### Prompt
Repeat only the lines from the line containing "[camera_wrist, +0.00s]" through the line containing "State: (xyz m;", both included, exactly as they stand.

### Data extract
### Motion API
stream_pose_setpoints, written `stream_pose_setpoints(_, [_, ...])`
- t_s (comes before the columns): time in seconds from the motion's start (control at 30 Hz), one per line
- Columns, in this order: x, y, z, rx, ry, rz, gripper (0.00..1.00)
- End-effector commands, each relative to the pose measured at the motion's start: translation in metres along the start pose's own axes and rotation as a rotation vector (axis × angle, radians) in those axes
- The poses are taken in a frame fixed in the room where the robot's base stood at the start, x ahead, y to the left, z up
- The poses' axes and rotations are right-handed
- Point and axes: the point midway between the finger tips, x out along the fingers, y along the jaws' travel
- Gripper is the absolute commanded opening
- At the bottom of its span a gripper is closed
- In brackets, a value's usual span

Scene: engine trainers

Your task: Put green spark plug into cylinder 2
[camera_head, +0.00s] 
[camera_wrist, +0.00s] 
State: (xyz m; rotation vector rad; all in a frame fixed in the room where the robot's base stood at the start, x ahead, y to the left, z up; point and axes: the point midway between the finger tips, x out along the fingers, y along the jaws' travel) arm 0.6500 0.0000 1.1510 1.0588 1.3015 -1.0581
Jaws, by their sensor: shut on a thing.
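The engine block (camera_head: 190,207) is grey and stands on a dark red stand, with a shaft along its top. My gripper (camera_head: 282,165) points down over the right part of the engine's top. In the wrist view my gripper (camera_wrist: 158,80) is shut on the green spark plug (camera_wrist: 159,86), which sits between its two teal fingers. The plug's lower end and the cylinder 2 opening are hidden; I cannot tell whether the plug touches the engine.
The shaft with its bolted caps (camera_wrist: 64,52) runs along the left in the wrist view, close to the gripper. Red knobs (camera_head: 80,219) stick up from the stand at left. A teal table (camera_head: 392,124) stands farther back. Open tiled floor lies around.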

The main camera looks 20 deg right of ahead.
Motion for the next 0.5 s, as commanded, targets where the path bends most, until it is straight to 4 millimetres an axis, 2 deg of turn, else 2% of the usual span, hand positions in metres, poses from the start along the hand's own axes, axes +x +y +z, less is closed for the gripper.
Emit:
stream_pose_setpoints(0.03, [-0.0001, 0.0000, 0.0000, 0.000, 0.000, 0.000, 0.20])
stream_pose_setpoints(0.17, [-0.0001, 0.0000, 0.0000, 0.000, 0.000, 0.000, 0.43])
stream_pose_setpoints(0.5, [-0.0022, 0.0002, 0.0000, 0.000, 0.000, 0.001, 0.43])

### Complete answer
[camera_wrist, +0.00s] 
State: (xyz m; rotation vector rad; all in a frame fixed in the room where the robot's base stood at the start, x ahead, y to the left, z up; point and axes: the point midway between the finger tips, x out along the fingers, y along the jaws' travel) arm 0.6500 0.0000 1.1510 1.0588 1.3015 -1.0581

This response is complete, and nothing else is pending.